* begin Supplied information *
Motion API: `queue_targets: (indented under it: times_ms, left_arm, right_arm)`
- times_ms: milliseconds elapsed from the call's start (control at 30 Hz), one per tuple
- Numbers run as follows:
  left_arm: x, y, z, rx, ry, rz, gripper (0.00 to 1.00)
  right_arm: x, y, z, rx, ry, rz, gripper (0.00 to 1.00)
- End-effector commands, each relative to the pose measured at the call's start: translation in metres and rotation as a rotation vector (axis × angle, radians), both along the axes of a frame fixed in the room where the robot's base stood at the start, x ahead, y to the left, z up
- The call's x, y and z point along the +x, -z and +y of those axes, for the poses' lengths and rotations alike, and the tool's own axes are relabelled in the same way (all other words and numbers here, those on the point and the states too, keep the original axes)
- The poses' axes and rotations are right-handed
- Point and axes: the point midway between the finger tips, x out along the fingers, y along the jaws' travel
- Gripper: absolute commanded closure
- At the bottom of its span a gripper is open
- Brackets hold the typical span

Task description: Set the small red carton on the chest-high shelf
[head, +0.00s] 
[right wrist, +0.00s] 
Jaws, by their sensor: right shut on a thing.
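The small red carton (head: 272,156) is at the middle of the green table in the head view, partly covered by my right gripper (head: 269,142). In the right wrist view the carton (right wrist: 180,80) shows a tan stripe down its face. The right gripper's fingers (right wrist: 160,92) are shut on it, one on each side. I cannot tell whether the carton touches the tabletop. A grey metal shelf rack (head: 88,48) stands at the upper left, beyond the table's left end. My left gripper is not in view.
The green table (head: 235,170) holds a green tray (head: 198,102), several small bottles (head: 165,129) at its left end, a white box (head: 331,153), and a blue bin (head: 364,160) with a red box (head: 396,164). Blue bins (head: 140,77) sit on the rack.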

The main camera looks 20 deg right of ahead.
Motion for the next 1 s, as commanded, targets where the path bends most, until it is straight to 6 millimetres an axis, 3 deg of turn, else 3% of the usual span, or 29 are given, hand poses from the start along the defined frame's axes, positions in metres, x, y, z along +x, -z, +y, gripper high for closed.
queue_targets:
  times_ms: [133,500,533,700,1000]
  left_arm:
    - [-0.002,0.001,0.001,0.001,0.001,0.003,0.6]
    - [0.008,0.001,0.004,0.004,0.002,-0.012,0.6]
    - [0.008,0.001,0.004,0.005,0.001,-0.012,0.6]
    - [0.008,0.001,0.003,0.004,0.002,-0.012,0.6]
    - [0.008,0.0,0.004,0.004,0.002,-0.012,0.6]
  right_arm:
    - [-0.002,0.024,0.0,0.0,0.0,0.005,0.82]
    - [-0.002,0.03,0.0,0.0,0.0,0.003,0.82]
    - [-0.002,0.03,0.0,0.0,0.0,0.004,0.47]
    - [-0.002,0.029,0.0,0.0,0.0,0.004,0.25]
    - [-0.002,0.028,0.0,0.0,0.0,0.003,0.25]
* end Supplied information *
■ **Stated goal**
Every line containing the string "rotations" must be listed.

■ **Solved problem**
- The call's x, y and z point along the +x, -z and +y of those axes, for the poses' lengths and rotations alike, and the tool's own axes are relabelled in the same way (all other words and numbers here, those on the point and the states too, keep the original axes)
- The poses' axes and rotations are right-handed

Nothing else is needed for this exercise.